Here is a curious line in the article:
Camejo has taken pains to display his credentials as a defender of the profit system and allay any fears that might be aroused by his socialist past, including his campaign for the presidency in 1976 as the candidate of the Socialist Workers Party. His rival candidates and the media, for their part, have maintained a studied silence on his past identification with socialist politics.

As for Camejo's willingness to allow for progressives to vote for Cruz Bustamante in the Gubernatorial race:
Camejo all but dropped his stance of independence from the two major parties, openly encouraging Green supporters to vote for Bustamante on October 7 by saying he would “understand” if they did so to stave off a Republican victory.

It seems to me that the WSWS lacks it own "understanding gland" -- but only when it chooses to. Their writers' treatment of cultural issues, their acknowledgment of the uniqueness of the American democratic experiment, even little things like holding up John Kennedy as an example of the eloquence of an earlier period of bourgeois politics, all set them apart from the glazed-eyed Sparts and company whose style and mannerisms have put off so many potential allies. Their editorial staff has managed to produce a consistent flavor of writing, both elegant and accessible, and politically inviting. So why dismiss Camejo's acknowledgment that some Californians who found the prospect of Governor Kindergarten Cop particularly unpalatable might have voted, however ignorantly, for the person they thought most likely to stave off that groping disaster?

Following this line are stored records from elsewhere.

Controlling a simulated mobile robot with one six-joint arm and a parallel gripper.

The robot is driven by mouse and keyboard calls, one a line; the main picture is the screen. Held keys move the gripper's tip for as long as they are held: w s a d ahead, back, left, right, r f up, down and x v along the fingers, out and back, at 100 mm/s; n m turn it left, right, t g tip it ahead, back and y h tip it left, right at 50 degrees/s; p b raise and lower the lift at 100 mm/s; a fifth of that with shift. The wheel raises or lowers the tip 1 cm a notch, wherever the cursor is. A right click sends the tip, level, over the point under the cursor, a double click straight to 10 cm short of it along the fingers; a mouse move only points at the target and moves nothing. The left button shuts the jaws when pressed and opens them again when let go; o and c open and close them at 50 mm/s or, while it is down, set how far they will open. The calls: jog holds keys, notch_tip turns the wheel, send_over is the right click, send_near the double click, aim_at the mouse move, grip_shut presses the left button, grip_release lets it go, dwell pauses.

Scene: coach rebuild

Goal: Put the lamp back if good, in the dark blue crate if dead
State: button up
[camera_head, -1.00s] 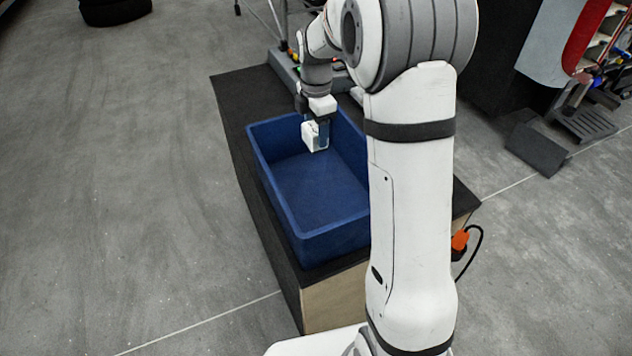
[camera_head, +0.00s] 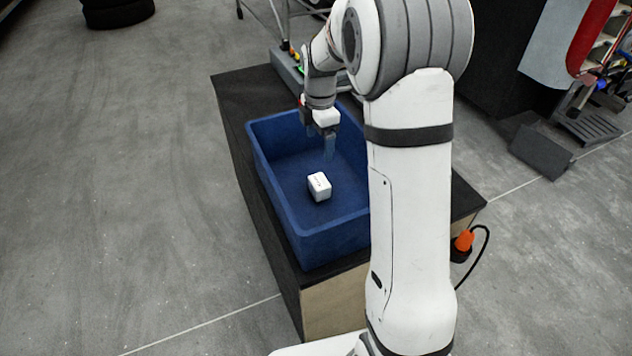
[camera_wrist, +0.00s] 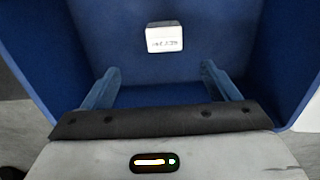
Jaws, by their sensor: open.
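The lamp, a small white block with dark lettering on one side (camera_head: 319,187), lies on the floor of the dark blue crate (camera_head: 290,215). It also shows in the wrist view (camera_wrist: 164,37), beyond my fingertips and apart from them. My gripper (camera_head: 329,150) is over the far part of the crate, open and empty, with its bluish fingers pointing down. In the wrist view the two fingers (camera_wrist: 157,82) are spread wide with only crate floor between them. My arm hides the crate's right side in the head view.
The crate stands on a black-topped wooden bench (camera_head: 237,100). A grey device with small coloured lights (camera_head: 290,65) is at the bench's far end. An orange plug with a black cable (camera_head: 464,240) is at the right side. Open floor lies to the left.

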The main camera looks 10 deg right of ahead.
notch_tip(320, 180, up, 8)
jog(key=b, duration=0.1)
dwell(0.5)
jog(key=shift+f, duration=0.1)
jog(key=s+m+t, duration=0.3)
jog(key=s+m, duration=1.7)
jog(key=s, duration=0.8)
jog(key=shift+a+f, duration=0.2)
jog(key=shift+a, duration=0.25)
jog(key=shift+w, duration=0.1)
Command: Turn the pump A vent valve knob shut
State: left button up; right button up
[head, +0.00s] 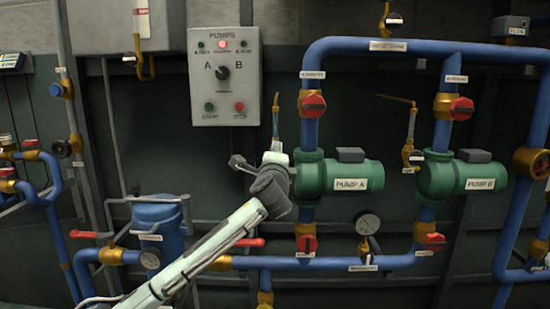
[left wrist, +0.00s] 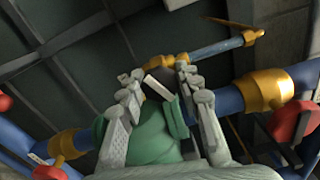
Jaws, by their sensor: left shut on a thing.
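Pump A (head: 342,186) is the green pump on the left of two, with its vent pipe (head: 276,122) rising at its left. My left gripper (head: 276,160) is at the foot of that pipe and hides the vent valve knob in the head view. In the left wrist view the dark vent valve knob (left wrist: 154,80) shows partly between the two fingers of the left gripper (left wrist: 158,80), which are shut on it. A white tag lies across it. Pump A's green body (left wrist: 150,142) lies just below. My right gripper is not in view.
Pump A has red-handled valves above (head: 313,105) and below (head: 307,243). Pump B (head: 462,178), with its own vent valve (head: 410,156), stands to the right. The pump control panel (head: 224,77) is at the upper left. A blue vessel (head: 157,220) and a red lever (head: 250,242) are near my arm.

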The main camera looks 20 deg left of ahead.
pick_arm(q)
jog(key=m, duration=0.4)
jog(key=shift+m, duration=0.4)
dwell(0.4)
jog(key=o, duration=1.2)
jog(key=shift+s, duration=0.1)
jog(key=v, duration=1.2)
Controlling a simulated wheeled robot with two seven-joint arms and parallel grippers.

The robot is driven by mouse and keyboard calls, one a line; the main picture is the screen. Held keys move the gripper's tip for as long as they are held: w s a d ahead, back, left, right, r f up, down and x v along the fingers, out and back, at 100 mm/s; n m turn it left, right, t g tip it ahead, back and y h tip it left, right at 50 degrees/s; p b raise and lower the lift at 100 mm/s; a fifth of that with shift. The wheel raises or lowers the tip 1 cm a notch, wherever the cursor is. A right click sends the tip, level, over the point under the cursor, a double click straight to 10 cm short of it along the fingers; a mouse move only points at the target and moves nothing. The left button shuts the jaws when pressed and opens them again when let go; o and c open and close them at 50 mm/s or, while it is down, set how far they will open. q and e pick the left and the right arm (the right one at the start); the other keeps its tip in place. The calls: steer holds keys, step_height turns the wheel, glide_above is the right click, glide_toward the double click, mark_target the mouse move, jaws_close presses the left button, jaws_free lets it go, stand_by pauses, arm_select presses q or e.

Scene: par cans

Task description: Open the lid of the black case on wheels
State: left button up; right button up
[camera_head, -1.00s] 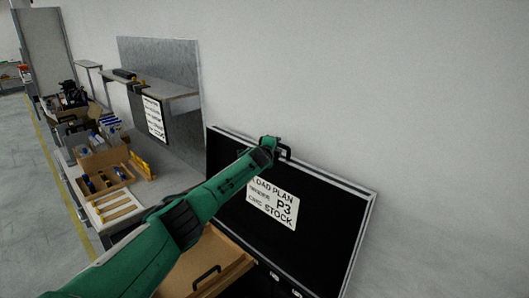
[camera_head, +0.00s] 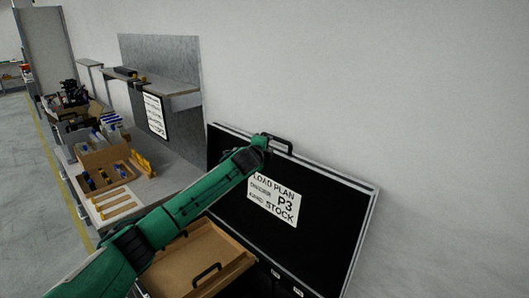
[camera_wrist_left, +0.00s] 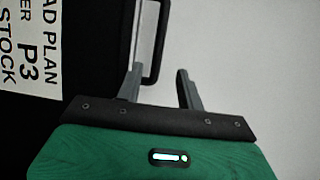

Perhaps the reason the electoral stance of the WSWS is so different from the subtlety of other sections of its political analysis is the Fourth International's insistence that class matters. The working class needs working class candidates, with class-centric policy proposals and a commitment to spend more time in the streets and workplaces than boardrooms and the beltway. For Daniels, Camejo's campaign in California
serves the basic aim of the Greens: to utilize the recall drive to secure a place within the political establishment in California and the US as a whole.

Now, many on the left would be extremely happy if the Greens did just that, and my motivation for wanting to vote for Nader and Camejo is to "establish" the Greens--a decidedly imperfect party whose national prominence would nevertheless constitute a paradigm shift in contemporary political life. But Daniels actually turns that argument on its head, concluding:
The Green Party is a bourgeois party. It has no genuine independence from the major parties of the capitalist ruling elite, nor could it, given its programmatic basis. The party is defined by its reformist perspective, which is rooted in and reflects the outlook of dissident elements within the middle classes. It can, in the end, play only a reactionary role, serving as a political lightning rod to divert social discontent along channels that are harmless to the essential interests of the ruling elite, while helping to keep the working class politically subordinated to the parties and politicians of big business.

According to this logic, a prominent Green Party would make this worse for those who wanted to open up spaces for more revolutionary parties. I'm not sure I agree with this argument. It seems the analogous argument that refutes that one is the notion that the existence of politicians like David Duke and Pat Buchanan open up space for mainstream rightists to move further to the right--an argument I've frequently heard Trotskyists make. I don't know if the "release valve" objection to reformism trumps the importance of a progressive break in the two-party system and the promotion of a strong anti-corporate agenda, especially in the absence of the kind of working class leadership necessary for the struggle against capitalism to take hold in general political consciousness.

But I doth protest too much. The WSWS is 100% right about one thing: Camejo has himself abandoned class as an explanatory postulate, rallying point, identifying marker, in his politics, making him an appropriate candidate for an upper middle class political party like the Greens. Similarly, Nader's reformism has long suffered from the same sin of omission. If I vote for Nader and Camejo, I am certainly not voting my class or my class perspective, nor am I necessarily advancing fundamental breakdown of economic hierarchy in America. And of course, I am doubly cursed by those who insist I am helping George W. Bush in his quest for another 4-year ransacking.